Thirty members of the CoCreate team embarked on a road trip to talk with Millennials across Wisconsin. Before they began, the team had no clue what they might find. Draheim wondered,

“Are people going to talk to us? Are they going to care? Do Millennials even care about health insurance?”

Turns out they do.

And the insight gained from 24 Wisconsin towns, four roadshows and two ideation labs — was transformational.

The first thing Draheim noticed was that the Millennials Network Health was speaking with had never been asked about their health insurance before. That’s when she knew the team was on to something.

“The Millennials we spoke with who weren’t our customers were saying ‘I wish my health insurance company would ask me what I think,’” Draheim said.

“So we drilled down and asked them more about their pain points: What can health plans do better? What would you like to see? What don’t you like?”

Three major themes quickly emerged.

1. 1:1 Communication: Too many companies assume Millennials want everything online. Hundreds of interactions on the CoCreate tour proved this assumption dead wrong. “It was the exact opposite,” Draheim said. Almost universally, Millennials wanted to talk with a real person right away who could answer their questions.

Network Health was already a leader in customer service in this regard. Instead of a lengthy touchtone menu, customers get a real person right away when they call. There was talk of switching to the former model as the company grew, but those plans were quickly discarded when results started streaming in from the CoCreate team.

2. Wellness: Something that came up again and again among Millennials was the fact that health plans send a lot of letters to customers telling them what to do to stay healthy. But companies never let the customer know when he or she is doing well.

Network Health began to rethink these communications as opportunities to better engage with their customers, rather than simply fulfilling a legal requirement. Now, “instead of having the angle of ‘you have to do this,’ we tell them what they did well, and that gives us the opportunity to pivot to other things,” Draheim said.

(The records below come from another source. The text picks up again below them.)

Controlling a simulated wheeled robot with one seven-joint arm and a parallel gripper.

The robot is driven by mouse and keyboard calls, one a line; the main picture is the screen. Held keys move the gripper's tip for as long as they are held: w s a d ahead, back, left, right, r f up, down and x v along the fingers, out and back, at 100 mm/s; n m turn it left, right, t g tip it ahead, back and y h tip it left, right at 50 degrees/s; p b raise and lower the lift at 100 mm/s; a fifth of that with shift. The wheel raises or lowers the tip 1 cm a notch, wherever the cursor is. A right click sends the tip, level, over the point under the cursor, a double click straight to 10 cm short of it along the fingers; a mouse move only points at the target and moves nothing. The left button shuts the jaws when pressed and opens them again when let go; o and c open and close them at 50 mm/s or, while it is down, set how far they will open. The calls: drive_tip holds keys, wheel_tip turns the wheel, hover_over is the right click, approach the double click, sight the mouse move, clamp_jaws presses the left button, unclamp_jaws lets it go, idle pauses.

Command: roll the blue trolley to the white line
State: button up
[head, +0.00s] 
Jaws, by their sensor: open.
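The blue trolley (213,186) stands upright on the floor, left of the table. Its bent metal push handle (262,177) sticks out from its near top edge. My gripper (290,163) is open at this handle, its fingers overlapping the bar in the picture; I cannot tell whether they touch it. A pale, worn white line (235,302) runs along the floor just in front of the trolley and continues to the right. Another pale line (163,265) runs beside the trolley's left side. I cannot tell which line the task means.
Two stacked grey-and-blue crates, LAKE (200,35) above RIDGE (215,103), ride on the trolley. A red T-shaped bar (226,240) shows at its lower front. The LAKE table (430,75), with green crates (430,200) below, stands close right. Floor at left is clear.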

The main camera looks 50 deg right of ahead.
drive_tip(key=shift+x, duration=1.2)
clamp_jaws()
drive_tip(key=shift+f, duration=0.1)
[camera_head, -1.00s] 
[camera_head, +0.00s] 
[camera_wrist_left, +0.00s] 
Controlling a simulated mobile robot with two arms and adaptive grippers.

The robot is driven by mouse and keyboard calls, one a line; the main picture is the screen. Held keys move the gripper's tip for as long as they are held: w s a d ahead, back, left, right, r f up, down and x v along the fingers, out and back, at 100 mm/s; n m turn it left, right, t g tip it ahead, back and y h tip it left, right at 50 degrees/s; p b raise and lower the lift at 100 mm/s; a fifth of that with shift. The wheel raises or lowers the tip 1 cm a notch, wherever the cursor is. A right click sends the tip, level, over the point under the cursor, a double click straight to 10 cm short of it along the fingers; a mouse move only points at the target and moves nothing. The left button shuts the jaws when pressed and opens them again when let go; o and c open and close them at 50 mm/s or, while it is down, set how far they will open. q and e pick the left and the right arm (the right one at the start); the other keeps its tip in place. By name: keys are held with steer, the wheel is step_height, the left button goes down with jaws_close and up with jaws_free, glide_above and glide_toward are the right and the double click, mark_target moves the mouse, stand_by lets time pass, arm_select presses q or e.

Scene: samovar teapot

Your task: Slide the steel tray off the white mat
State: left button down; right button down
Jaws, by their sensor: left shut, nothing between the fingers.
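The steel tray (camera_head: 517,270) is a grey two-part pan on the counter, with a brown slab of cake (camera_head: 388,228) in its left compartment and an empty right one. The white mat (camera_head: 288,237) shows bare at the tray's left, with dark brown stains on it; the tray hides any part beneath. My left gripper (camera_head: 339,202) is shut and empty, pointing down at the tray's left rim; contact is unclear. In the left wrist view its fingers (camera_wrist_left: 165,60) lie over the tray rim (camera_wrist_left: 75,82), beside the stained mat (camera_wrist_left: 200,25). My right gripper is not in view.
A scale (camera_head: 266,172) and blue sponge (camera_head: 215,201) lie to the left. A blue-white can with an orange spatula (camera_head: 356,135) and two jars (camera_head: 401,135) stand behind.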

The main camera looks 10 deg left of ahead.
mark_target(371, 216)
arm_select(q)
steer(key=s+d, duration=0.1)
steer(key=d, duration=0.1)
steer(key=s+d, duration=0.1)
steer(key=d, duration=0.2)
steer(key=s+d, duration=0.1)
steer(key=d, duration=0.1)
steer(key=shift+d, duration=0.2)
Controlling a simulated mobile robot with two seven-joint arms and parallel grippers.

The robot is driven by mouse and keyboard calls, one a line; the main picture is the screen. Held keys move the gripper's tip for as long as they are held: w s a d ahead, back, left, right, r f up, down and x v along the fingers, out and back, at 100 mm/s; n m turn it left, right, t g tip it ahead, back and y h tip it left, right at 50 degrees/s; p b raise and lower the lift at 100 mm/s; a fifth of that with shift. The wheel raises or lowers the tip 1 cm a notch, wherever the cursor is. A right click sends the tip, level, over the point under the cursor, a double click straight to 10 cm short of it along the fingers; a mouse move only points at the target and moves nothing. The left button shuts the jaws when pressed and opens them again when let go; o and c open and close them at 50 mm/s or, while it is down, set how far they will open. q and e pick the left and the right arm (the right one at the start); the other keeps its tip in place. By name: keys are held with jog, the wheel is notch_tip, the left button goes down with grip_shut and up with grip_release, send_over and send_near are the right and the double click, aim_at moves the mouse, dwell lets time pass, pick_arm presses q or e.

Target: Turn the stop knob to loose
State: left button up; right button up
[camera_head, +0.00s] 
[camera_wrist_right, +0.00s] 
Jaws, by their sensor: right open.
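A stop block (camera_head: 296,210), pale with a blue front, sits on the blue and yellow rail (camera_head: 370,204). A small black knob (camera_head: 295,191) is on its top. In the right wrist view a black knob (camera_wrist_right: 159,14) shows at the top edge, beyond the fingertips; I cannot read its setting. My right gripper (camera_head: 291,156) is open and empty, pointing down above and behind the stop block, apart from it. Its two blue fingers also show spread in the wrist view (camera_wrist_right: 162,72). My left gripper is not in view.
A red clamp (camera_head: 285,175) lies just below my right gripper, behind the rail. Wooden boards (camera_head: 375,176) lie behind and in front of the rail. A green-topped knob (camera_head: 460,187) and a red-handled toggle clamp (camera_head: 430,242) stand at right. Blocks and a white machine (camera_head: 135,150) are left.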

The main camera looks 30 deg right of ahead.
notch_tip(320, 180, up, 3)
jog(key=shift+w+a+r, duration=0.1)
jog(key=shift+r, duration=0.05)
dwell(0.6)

Network Health’s communications also became better integrated with the company’s wellness plan, which rewards customers for certain activities with up to $250 in gift cards. The CoCreate ideation labs added even more insight. “What we found was that our program was good but the online portal for it wasn’t interactive or easy to use,” Draheim said. “People were using the program but not engaged with it. So instead of sitting in a room guessing about what to change, we tested with customers and non-customers.

“That was a wake-up call, if you don’t ask how you can do better you’ll never improve, regardless of how painful it is.”

3. Mobile Access: Nearly 80 percent of Millennials spend over two hours a day on their smartphone. One in five Millennials don’t use a desktop to go online, relying solely on smartphones and tablets. But Network Health’s wellness portal wasn’t optimized for mobile. Over the course of a year, they revamped that online experience to be mobile-first. With the insights gained from CoCreate, Network Health also plans to develop a wellness app that customers can use to easily track their progress and submit information about their activities in real time.

CoCreate Wisconsin then gave Millennials a seat at the design table to turn insight into action — together.

The Payoff

By empowering people to share their ideas and design new products in conjunction with the company, Network Health is creating much-needed changes in an industry that couldn’t be more ripe for reform.

“Our brand promise is that we’re your trusted partner,” said Penny Ransom, chief administrative officer for Network Health. “And by listening to people from around the state about what we can do differently or perhaps haven’t thought of, and then actually implementing those ideas, is a way that we’re keeping that promise.”

The health insurance brand has experienced a 900% increase in digital growth and continues to exceed state and national customer satisfaction benchmarks. CoCreate Wisconsin was featured at the 2015 Insight Innovation Exchange Health Conference for its groundbreaking approach to consumer insight in the healthcare industry.

“I think it’s pretty common for other companies to have focus groups,” Ransom said. “But CoCreate is so much more. We’re not only listening, we’re actually doing something with what people tell us. As a provider, that’s something that sets us apart.”